Определение «Героя нашего времени» как романа фило­софского прочно утвердилось в литературоведении. Однако при этом следует согласиться с современным исследователем, что философичность романа «чаще всего не учитывается ни при уяснении его жанровой природы, ни при его конкрет­ном изучении»1.

Есть два широко распространенных взгляда, которые ста­ли общим местом изучения романа: 1) личность Печорина дана статично, герой не меняется, и каждое новое «приклю­чение» лишь раскрывает Печорина с какой-то стороны, допол­няет, проясняет образ2; 2) философичность романа связыва­ется исключительно с «Фаталистом»3. Нам кажется весьма плодотворным иной взгляд на проблему. Узнаваемая роман­тическая личность показана в критический момент, знаменующий собою поворот в мироощущении и судьбе героя. Личност­ные качества Печорина в романе даны в своеобразном и отчётливо выраженном развитии; обнаружение этого развития позволяет говорить о философском качестве художественного мышления М. Ю. Лермонтова.

Разносторонние исследования дают основание утверждать, что идейные искания М. Ю. Лермонтова определены двумя тенденциями: влиянием идеологии и эстетики декабризма, и, с другой стороны, — осмыслением передовых философских идей 30-40-х годов. Мы не располагаем достаточными све­дениями о систематических занятиях, о философской осве­домленности Лермонтова. Весьма показательно, с этой точки зрения, рассуждение о том, что в становлении «художествен­ной системы» писателя немалую роль сыграл Гегель, «воз­можно, никогда не читанный Лермонтовым»4.

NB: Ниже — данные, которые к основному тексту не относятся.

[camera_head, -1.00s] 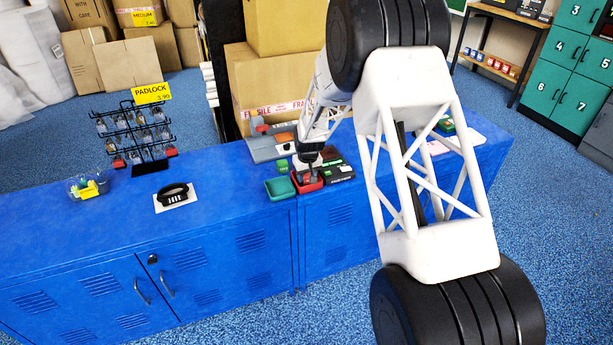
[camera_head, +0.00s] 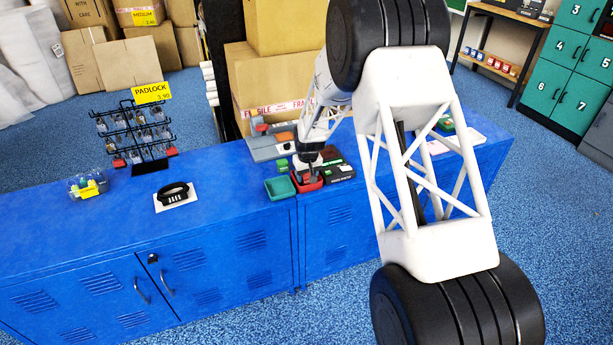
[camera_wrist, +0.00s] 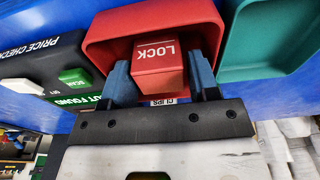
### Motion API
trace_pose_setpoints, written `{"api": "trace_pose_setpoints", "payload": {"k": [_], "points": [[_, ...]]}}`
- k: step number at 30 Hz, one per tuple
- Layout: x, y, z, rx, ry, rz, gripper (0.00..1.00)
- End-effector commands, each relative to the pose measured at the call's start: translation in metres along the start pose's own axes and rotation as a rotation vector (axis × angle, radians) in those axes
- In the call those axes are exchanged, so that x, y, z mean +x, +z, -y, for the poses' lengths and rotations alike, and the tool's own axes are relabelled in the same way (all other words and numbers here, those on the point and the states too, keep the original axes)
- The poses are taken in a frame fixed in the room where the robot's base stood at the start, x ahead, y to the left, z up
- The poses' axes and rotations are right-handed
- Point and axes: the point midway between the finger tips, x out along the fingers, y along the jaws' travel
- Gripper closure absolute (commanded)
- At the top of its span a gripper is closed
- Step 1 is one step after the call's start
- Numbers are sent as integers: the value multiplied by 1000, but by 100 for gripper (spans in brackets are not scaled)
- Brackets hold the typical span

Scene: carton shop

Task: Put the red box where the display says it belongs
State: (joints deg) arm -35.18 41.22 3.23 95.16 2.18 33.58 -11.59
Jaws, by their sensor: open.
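The red box (camera_wrist: 158,66), marked LOCK, is in the red tray (camera_wrist: 105,28) in the wrist view. The red tray (camera_head: 318,184) shows in the head view, with a label reading CLIPS partly seen at its edge in the wrist view. My gripper (camera_wrist: 163,78) is open, its blue fingers on either side of the red box; I cannot tell whether they touch it. In the head view my gripper (camera_head: 309,174) is low over the red tray and hides the box.
A green tray (camera_head: 279,187) stands close to the left of the red tray in the head view. A grey scale-like device (camera_head: 270,146) is behind. The blue counter (camera_head: 225,195) between is clear.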

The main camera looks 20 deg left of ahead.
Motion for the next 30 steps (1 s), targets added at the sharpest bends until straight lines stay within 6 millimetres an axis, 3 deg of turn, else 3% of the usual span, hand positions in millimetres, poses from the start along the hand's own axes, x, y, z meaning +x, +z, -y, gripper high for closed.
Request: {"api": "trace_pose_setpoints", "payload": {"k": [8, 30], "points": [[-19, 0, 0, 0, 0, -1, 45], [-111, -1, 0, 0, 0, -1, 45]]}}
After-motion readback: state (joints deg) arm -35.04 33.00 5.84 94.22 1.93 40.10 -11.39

Философичность Лермонтова, так явственно воспринимае­мая в его произведениях, трудно поддается определению. Собственно философствование как «рефлексия о.формах всеоб­щего»5, т. е. размышление о бытии и сознании в определенной, им самим или помимо него разработанной системе понятий — осознанно воспринятой, исповедуемой,-не свойственно Лер­монтову. Не являясь ни в какой степени философом-система­тизатором, Лермонтов, несомненно, глубоко философичен как художник. Самосознание человека оказывается в его твор­честве основной проблемой обратного постижения действи­тельности, которая в этом случае предстает в свете рефлексии высокоразвитой личности, субъективное выступает как объект художественного осмысления. Такой угол зрения в «Герое на­шего времени» делает философичность органичной и ярко вы­раженной чертой художественного мира. При этом можно ут­верждать, что Лермонтов подвержен, главным образом, ли­тературным влияниям, которые, сообразуясь с личным опы­том поэта, формируют в его художественной практике само­бытный метод решения философской проблемы личности и самосознания как формы ее существования.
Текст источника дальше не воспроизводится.